Records of robot tool calls:
::::
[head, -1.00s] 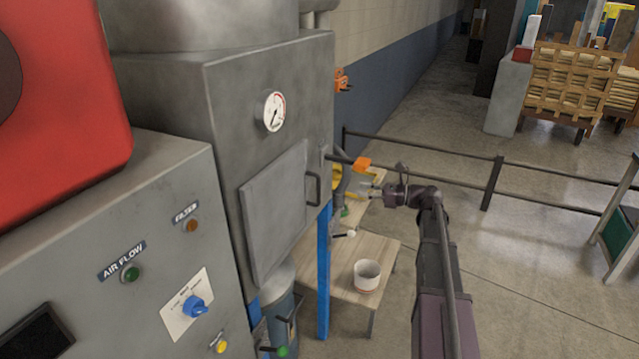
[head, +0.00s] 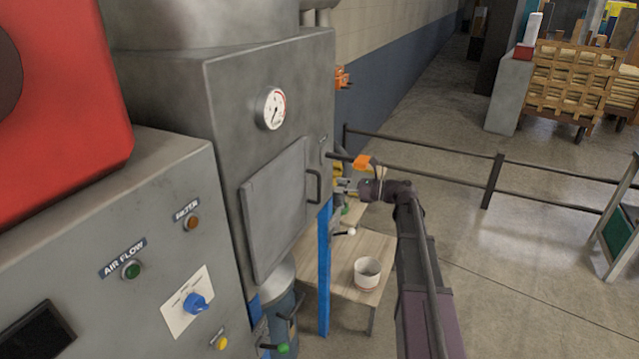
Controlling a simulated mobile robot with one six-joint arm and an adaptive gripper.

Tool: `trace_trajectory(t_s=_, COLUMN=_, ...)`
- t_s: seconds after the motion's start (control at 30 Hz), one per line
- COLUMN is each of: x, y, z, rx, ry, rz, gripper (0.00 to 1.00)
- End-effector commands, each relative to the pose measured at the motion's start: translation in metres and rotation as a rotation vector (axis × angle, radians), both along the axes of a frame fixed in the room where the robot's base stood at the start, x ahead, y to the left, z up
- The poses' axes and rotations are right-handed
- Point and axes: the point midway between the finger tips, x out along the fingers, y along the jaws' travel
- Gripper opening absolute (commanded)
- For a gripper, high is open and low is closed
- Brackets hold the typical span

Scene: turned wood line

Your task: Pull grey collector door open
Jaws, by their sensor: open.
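The grey collector door (head: 275,215) is a flat panel on the front of the grey collector cabinet (head: 225,100) and looks shut. Its dark bar handle (head: 314,187) stands upright near the door's right edge. My gripper (head: 341,187) is open and empty, a little to the right of the handle, with its fingers pointing left toward it. A gap shows between the fingertips and the handle in the picture; the exact depth between them is hard to judge.
A dark lever with an orange grip (head: 362,162) sticks out just above my gripper. Below are a wooden table (head: 335,273) with a white pot (head: 367,274) and a blue post (head: 324,270). A control panel (head: 140,290) stands at left. A dark railing (head: 450,178) runs behind my arm.

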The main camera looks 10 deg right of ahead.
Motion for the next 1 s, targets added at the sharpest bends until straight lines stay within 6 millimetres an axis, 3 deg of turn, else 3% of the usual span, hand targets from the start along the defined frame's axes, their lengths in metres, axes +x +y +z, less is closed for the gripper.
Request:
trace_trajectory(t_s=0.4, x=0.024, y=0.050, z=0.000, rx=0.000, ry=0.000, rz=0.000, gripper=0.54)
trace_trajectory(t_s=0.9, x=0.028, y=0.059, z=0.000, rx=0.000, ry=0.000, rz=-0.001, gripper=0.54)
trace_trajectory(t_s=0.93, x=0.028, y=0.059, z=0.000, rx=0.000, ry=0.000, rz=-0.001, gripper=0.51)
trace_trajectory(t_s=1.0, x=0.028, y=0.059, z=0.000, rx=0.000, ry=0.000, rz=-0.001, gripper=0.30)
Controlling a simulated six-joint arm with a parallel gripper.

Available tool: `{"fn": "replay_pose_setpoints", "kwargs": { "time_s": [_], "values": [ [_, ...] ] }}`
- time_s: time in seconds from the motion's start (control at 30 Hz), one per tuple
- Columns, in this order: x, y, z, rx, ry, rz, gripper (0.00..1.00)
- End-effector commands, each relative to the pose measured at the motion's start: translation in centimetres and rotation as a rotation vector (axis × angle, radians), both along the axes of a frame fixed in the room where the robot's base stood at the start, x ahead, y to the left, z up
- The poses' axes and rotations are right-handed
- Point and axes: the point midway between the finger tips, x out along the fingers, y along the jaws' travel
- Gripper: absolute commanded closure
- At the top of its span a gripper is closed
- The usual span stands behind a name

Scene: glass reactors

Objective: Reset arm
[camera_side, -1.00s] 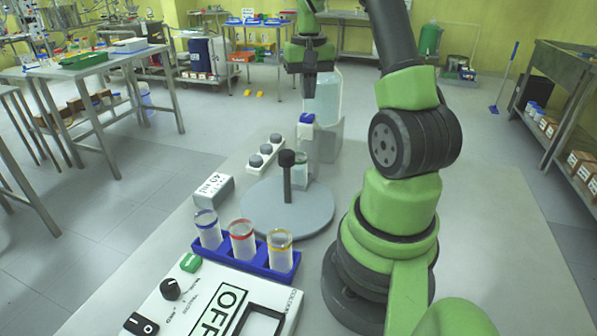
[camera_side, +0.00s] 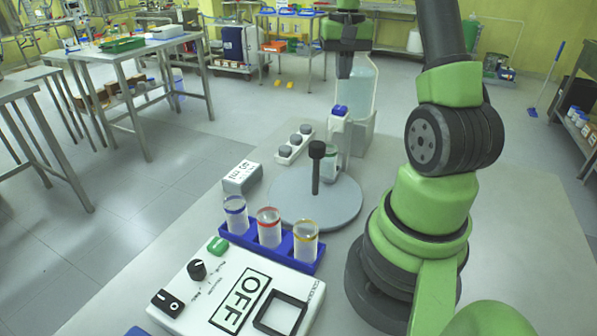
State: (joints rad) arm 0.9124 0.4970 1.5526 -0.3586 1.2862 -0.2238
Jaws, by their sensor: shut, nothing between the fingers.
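My gripper (camera_side: 344,70) shows at the top middle, at the end of my green and black arm. It points down and its fingers are together with nothing between them. It is in front of a tall clear glass vessel (camera_side: 362,92), and I cannot tell whether it touches it. A round grey plate (camera_side: 340,203) with a black-topped post (camera_side: 316,165) lies below on the bench, to the left of my arm's base.
A blue rack (camera_side: 283,249) holds glass cylinders with blue, red and yellow bands. A white control box (camera_side: 205,318) reads OFF. A white strip with grey knobs (camera_side: 296,146) and a small labelled box (camera_side: 242,178) stand left of the plate. The bench right of my base is clear.

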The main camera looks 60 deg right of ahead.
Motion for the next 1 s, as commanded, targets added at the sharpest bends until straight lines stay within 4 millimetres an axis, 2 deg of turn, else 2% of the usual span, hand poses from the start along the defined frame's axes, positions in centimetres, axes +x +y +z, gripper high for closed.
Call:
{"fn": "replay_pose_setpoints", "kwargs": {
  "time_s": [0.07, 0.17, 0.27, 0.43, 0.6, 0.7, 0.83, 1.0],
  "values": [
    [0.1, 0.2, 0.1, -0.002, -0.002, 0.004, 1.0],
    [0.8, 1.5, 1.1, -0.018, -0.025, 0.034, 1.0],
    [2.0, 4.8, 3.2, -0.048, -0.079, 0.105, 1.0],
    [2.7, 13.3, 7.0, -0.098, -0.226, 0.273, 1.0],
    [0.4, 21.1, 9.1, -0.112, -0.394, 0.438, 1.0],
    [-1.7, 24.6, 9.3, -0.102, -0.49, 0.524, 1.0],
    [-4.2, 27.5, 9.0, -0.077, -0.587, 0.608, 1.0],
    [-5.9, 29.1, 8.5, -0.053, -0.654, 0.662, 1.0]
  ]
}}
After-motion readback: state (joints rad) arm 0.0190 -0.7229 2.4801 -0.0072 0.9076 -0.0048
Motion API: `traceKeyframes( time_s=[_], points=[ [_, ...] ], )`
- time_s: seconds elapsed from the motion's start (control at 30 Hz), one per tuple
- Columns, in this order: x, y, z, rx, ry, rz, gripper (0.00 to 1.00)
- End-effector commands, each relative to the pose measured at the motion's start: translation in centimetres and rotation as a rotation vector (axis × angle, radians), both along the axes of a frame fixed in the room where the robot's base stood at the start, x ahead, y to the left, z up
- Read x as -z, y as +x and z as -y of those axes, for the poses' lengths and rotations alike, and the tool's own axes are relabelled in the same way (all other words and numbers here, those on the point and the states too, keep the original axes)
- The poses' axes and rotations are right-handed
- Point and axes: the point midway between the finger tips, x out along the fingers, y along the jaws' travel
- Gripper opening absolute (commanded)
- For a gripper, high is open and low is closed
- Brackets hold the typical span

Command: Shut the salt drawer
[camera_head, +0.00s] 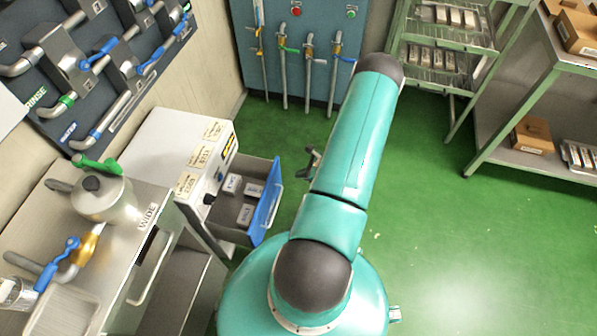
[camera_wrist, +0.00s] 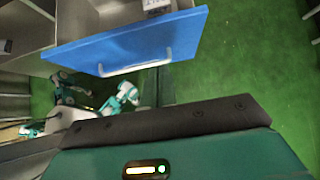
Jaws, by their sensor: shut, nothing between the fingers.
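The salt drawer (camera_head: 240,200) stands pulled out of the white cabinet (camera_head: 165,150) in the head view. Its blue front (camera_head: 265,200) faces right, and small labelled blocks (camera_head: 245,213) lie inside. In the wrist view the blue front (camera_wrist: 130,45) spans the upper part, with a pale bar handle (camera_wrist: 135,65) on it. My gripper (camera_head: 311,160) shows only as a small dark part beside my teal arm, right of the blue front and apart from it. It is shut and empty; my arm hides much of it.
A steel counter with a kettle (camera_head: 103,198) is at left. Valves (camera_head: 70,62) line the wall panel. A blue panel with pipes (camera_head: 300,50) stands behind. Green racks (camera_head: 445,45) and a shelf with boxes (camera_head: 532,135) are at right. Green floor (camera_head: 450,230) is clear at right.

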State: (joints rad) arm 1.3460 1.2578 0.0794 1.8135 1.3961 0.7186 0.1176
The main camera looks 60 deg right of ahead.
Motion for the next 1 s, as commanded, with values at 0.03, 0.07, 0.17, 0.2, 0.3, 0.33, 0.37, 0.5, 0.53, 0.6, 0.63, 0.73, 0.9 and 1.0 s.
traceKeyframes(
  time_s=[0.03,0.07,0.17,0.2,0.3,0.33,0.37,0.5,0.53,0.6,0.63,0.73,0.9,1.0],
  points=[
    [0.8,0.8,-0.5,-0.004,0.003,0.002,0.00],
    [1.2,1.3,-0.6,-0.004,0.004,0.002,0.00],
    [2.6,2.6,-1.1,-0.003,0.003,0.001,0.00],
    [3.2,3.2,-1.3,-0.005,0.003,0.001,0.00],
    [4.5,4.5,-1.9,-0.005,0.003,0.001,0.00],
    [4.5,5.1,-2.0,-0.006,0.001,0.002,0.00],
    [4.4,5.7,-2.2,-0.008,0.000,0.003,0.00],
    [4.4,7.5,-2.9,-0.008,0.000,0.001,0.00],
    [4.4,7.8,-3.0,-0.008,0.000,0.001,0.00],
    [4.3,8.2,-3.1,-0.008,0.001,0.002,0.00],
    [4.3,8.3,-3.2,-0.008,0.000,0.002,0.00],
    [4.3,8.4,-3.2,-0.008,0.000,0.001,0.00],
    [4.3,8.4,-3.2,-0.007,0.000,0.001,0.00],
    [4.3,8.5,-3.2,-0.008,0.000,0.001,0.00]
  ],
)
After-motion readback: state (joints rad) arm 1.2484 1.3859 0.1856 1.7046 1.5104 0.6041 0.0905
::::
Reproduce exactly the lines from the line with "- t_s: seconds" through the line with "- COLUMN is", both end lines included, and only those lines.

- t_s: seconds after the motion's start (control at 30 Hz), one per line
- COLUMN is each of: x, y, z, rx, ry, rz, gripper (0.00 to 1.00)

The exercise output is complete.